Looking forward, we expect Q2 sales of 6.2 million to 6.6 million tonnes as we complete the balance of deferred sales from the fourth quarter and reduce our clean coal inventories to normal levels.
As illustrated on slide 15, our financial position remains very strong. Our liquidity is currently $8 billion, including $2.6 billion of cash. In the first quarter, we returned $321 million to shareholders through dividends and we reduced our debt levels by $144 million with the redemption of notes upon maturity in February. Our Board also authorized $250 million of share buybacks in February under our normal course issuer bid.
Looking ahead, in accordance with our capital allocation framework, we remain focused on balancing our investment in growth against returning capital to shareholders while maintaining a strong balance sheet.
And with that, I'll turn it back over to Jonathan.

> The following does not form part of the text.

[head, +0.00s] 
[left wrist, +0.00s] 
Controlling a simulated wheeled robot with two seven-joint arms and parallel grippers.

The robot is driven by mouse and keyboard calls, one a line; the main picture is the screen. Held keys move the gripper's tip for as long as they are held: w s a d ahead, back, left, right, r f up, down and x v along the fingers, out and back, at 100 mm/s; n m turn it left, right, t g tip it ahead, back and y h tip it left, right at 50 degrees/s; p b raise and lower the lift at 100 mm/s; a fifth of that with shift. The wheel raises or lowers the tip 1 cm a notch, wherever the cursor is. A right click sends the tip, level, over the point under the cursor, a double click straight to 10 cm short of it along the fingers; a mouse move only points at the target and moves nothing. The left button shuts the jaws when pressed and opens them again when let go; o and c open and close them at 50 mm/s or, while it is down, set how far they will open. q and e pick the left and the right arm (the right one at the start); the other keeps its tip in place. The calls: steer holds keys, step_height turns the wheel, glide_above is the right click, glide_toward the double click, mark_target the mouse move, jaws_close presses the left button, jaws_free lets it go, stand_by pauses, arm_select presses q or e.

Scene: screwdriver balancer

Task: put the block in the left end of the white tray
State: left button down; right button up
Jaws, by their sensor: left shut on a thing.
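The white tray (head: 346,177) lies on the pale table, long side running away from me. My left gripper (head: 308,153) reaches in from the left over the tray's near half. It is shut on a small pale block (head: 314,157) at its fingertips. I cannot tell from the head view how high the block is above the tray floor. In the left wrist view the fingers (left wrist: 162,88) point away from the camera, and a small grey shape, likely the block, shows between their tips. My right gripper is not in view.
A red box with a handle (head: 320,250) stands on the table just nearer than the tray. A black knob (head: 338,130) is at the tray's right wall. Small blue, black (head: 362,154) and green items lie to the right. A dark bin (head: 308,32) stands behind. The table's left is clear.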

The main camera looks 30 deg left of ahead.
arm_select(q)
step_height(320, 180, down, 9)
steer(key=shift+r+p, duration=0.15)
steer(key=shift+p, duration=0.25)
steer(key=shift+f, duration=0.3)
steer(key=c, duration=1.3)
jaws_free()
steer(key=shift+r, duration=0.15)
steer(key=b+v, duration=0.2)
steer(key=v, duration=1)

Thanks, Crystal. Now, on slide 17, I want to close by reiterating that our plan going forward is to evaluate alternatives for a responsible separation of our businesses, taking into account feedback we've received.
Our goal will be to pursue a simpler and more direct separation, which is the best path to unlock the full value of Teck for shareholders. At the same time, we will continue to execute our copper growth strategy. We will advance our copper growth portfolio, which is the envy of our peers, commissioning and ramp-up of QB2 will, of course, be a key focus.

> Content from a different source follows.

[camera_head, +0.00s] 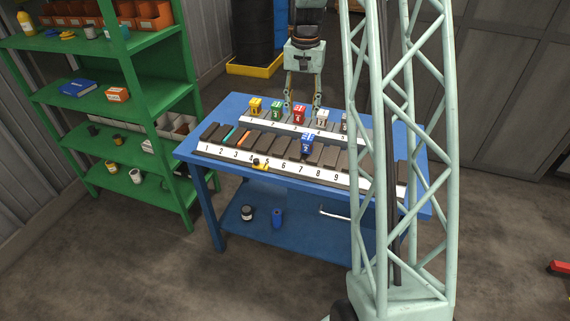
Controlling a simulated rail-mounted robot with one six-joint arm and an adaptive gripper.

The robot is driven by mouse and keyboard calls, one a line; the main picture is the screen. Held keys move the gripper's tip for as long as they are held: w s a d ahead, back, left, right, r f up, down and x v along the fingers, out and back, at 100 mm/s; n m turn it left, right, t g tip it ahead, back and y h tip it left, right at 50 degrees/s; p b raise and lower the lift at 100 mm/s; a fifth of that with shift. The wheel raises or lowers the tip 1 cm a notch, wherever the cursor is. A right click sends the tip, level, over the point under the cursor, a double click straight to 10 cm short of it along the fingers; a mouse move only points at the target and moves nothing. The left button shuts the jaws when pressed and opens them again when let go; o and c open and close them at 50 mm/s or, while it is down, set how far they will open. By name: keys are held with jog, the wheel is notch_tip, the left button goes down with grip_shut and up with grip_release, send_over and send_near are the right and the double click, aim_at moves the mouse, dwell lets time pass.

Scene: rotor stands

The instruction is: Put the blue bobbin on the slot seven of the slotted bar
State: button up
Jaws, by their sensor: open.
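The blue bobbin (307,145) is a small blue block with a white mark on its face. It stands upright on the long slotted bar (227,158) at the front of the blue table, behind the white number strip. It appears to be in line with number 7, though the slot beneath it is hidden. My gripper (303,106) is open, with its fingers pointing down. It is behind and above the blue bobbin, near the red bobbin (299,115) on the rear bar. It looks apart from the blue bobbin.
The rear bar (259,122) holds yellow (255,105), green (277,109), red and white (321,118) bobbins and a dark one, partly covered by my column. A green shelf (148,65) stands left.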

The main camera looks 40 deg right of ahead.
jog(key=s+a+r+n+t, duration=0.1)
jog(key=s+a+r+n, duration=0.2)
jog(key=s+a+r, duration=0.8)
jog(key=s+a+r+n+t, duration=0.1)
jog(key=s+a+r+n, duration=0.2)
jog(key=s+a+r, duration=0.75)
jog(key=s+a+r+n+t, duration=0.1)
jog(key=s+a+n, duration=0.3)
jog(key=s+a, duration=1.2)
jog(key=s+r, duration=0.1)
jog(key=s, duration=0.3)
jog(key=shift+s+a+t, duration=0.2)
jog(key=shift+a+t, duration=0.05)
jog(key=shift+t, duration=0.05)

We will rebalance our portfolio to copper while reducing the proportion of carbon in our overall business. And we will continue to follow our rigorous capital allocation framework, balancing growth and cash returns to shareholders.

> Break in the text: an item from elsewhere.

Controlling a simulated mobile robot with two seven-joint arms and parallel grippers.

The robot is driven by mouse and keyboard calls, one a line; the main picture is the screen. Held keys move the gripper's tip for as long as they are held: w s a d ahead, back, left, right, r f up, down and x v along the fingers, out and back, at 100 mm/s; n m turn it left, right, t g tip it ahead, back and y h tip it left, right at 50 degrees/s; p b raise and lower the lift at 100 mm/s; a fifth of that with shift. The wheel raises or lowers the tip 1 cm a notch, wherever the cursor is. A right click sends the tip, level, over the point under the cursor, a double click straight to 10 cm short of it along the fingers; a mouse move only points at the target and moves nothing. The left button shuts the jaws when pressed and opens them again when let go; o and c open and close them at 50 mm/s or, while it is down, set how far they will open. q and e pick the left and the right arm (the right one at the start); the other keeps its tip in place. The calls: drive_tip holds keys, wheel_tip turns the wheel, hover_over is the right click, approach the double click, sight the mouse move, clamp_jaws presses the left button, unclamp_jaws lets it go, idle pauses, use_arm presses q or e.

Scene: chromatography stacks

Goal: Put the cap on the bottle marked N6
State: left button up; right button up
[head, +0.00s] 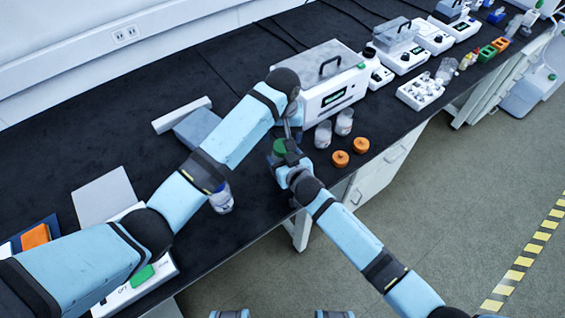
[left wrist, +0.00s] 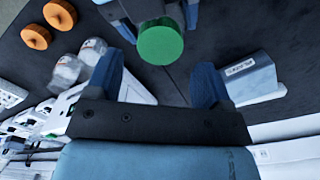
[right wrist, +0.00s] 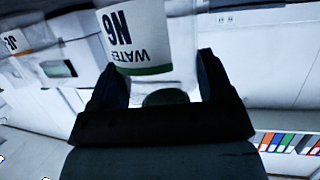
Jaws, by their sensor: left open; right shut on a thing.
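I cannot tell whether cap and bottle touch. My left gripper (left wrist: 157,85) is open and empty, pointing toward the cap from close by.
Two clear bottles (head: 323,134) and two orange caps (head: 340,158) are right of the grippers. A white instrument (head: 330,90) stands behind. A bottle (head: 222,198) is beside my left arm, near the bench's front edge. A grey block (head: 197,128) lies at left.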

And at the same time, we will maintain our leadership in responsible resource development, drive best practices in sustainability and share in the benefits of mining with our stakeholders. Overall, Teck is very well positioned to drive long-term sustainable shareholder value.
So thank you. And operator, please open the line for questions.
Certainly. [Operator Instructions] The first question comes from Greg Barnes with TD Securities.
Jonathan, now that you've been through this process, do you think investors recognize the value in the coal business and we're willing to take on our largest share individually of that coal business rather than, obviously, with the complicated transition capital structure now something that's cleaner and more direct. After you've got two, I guess, independent valuations on that business of around CAD 11 billion. So that's what the market is telling you it's worth. Do you think investors will be willing to accept that valuation directly?
Thanks for the question, Greg. Look, the first thing I would say is it's very clear that the market recognizes the value of the businesses that comprise Teck resources today. One of the benefits through the engagement we've had with investors over the last few months is it has strong a light on the quality of the business we have today, but also the quality of the growth projects we have before us.
The other thing we've heard clearly from our shareholders through this process is they do see the value in a separation of Elk Valley resources and Teck Metals as being the most value-creative path in terms of shareholder value. But what we've heard, as you just referenced, is that they would like to see a simpler and more direct separation. And that's exactly what we will now go away and study.
We'll look at a range of alternatives there with a focus on maximizing shareholder value and work through those details. I think there's no doubt Greg, that through this process, the quality of Teck steelmaking coal business or Elk Valley Resources has been very, very well recognized in terms of the quality of the products that we produce in terms of the high margins at which that business operates and the cash flow that's generated.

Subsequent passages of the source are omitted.